# Objective:
Output every line below exactly.

# Supplied information:
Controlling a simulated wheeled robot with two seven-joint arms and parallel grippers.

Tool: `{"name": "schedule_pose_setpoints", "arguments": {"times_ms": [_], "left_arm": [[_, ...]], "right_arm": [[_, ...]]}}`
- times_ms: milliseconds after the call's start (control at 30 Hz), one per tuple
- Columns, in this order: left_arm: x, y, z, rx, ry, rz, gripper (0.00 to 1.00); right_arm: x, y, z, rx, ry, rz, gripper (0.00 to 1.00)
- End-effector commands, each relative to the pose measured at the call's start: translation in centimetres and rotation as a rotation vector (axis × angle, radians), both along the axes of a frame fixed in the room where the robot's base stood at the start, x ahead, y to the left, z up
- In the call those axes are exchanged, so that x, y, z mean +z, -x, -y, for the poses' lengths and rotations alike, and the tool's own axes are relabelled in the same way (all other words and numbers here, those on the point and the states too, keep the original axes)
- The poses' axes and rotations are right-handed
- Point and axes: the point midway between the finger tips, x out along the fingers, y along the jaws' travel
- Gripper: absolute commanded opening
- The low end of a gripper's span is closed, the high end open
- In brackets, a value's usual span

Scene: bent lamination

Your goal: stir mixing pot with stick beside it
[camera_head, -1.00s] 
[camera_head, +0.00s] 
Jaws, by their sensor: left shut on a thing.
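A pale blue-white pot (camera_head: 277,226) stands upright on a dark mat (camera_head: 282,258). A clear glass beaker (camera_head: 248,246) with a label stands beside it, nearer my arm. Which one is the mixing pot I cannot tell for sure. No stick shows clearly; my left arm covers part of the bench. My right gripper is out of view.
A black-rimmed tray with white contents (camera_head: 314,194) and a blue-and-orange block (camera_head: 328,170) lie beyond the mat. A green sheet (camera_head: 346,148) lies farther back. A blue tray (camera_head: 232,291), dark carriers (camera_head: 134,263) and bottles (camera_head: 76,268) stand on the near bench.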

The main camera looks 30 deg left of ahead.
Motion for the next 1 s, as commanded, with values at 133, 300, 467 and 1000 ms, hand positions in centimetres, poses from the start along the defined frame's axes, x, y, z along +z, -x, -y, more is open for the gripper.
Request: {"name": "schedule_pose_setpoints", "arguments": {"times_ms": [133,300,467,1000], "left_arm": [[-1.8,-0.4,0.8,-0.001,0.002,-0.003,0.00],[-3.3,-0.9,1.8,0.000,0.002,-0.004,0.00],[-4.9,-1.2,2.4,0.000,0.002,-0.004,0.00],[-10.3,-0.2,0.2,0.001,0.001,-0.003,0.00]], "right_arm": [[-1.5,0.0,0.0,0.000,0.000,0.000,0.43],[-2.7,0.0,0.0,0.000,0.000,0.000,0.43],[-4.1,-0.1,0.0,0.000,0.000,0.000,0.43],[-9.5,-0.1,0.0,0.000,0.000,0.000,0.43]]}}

# Answer to this exercise:
Controlling a simulated wheeled robot with two seven-joint arms and parallel grippers.

Tool: `{"name": "schedule_pose_setpoints", "arguments": {"times_ms": [_], "left_arm": [[_, ...]], "right_arm": [[_, ...]]}}`
- times_ms: milliseconds after the call's start (control at 30 Hz), one per tuple
- Columns, in this order: left_arm: x, y, z, rx, ry, rz, gripper (0.00 to 1.00); right_arm: x, y, z, rx, ry, rz, gripper (0.00 to 1.00)
- End-effector commands, each relative to the pose measured at the call's start: translation in centimetres and rotation as a rotation vector (axis × angle, radians), both along the axes of a frame fixed in the room where the robot's base stood at the start, x ahead, y to the left, z up
- In the call those axes are exchanged, so that x, y, z mean +z, -x, -y, for the poses' lengths and rotations alike, and the tool's own axes are relabelled in the same way (all other words and numbers here, those on the point and the states too, keep the original axes)
- The poses' axes and rotations are right-handed
- Point and axes: the point midway between the finger tips, x out along the fingers, y along the jaws' travel
- Gripper: absolute commanded opening
- The low end of a gripper's span is closed, the high end open
- In brackets, a value's usual span

Scene: bent lamination

Your goal: stir mixing pot with stick beside it
[camera_head, -1.00s] 
[camera_head, +0.00s] 
Jaws, by their sensor: left shut on a thing.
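A pale blue-white pot (camera_head: 277,226) stands upright on a dark mat (camera_head: 282,258). A clear glass beaker (camera_head: 248,246) with a label stands beside it, nearer my arm. Which one is the mixing pot I cannot tell for sure. No stick shows clearly; my left arm covers part of the bench. My right gripper is out of view.
A black-rimmed tray with white contents (camera_head: 314,194) and a blue-and-orange block (camera_head: 328,170) lie beyond the mat. A green sheet (camera_head: 346,148) lies farther back. A blue tray (camera_head: 232,291), dark carriers (camera_head: 134,263) and bottles (camera_head: 76,268) stand on the near bench.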

The main camera looks 30 deg left of ahead.
Motion for the next 1 s, as commanded, with values at 133, 300, 467 and 1000 ms, hand positions in centimetres, poses from the start along the defined frame's axes, x, y, z along +z, -x, -y, more is open for the gripper.
Request: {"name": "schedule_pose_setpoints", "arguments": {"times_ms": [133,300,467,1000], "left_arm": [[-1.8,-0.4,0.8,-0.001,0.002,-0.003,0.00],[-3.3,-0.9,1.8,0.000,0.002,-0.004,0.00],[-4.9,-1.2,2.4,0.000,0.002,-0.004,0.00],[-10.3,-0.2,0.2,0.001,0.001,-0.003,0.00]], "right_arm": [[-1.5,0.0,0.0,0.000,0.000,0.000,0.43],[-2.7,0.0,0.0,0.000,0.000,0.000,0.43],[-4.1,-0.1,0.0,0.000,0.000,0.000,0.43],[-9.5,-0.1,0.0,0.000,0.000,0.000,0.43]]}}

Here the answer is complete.